**What is being asked**
Faithfully return all lines, omitting every embedded picture.

================================

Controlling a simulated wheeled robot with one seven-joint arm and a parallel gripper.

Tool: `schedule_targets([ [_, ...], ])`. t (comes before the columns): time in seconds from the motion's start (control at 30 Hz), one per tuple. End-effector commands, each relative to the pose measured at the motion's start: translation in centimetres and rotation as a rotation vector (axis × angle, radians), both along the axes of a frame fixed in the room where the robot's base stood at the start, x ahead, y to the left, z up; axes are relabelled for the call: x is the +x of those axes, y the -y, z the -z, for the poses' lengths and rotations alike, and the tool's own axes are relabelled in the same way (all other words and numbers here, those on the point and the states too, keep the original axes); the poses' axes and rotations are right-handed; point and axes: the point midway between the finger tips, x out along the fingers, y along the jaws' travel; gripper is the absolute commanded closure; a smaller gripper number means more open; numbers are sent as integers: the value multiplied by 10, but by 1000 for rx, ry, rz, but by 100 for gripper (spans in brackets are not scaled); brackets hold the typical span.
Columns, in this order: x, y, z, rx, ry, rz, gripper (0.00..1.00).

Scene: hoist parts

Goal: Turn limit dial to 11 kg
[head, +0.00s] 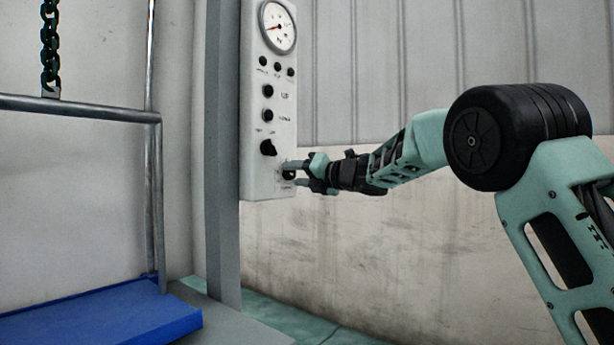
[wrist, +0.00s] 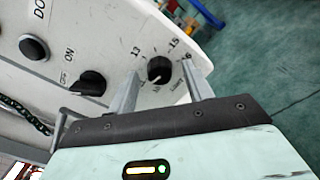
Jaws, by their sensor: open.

================================

**Exercise result**
Controlling a simulated wheeled robot with one seven-joint arm and a parallel gripper.

Tool: `schedule_targets([ [_, ...], ])`. t (comes before the columns): time in seconds from the motion's start (control at 30 Hz), one per tuple. End-effector commands, each relative to the pose measured at the motion's start: translation in centimetres and rotation as a rotation vector (axis × angle, radians), both along the axes of a frame fixed in the room where the robot's base stood at the start, x ahead, y to the left, z up; axes are relabelled for the call: x is the +x of those axes, y the -y, z the -z, for the poses' lengths and rotations alike, and the tool's own axes are relabelled in the same way (all other words and numbers here, those on the point and the states too, keep the original axes); the poses' axes and rotations are right-handed; point and axes: the point midway between the finger tips, x out along the fingers, y along the jaws' travel; gripper is the absolute commanded closure; a smaller gripper number means more open; numbers are sent as integers: the value multiplied by 10, but by 1000 for rx, ry, rz, but by 100 for gripper (spans in brackets are not scaled); brackets hold the typical span.
Columns, in this order: x, y, z, rx, ry, rz, gripper (0.00..1.00).

Scene: hoist parts

Goal: Turn limit dial to 11 kg
[head, +0.00s] 
[wrist, +0.00s] 
Jaws, by their sensor: open.

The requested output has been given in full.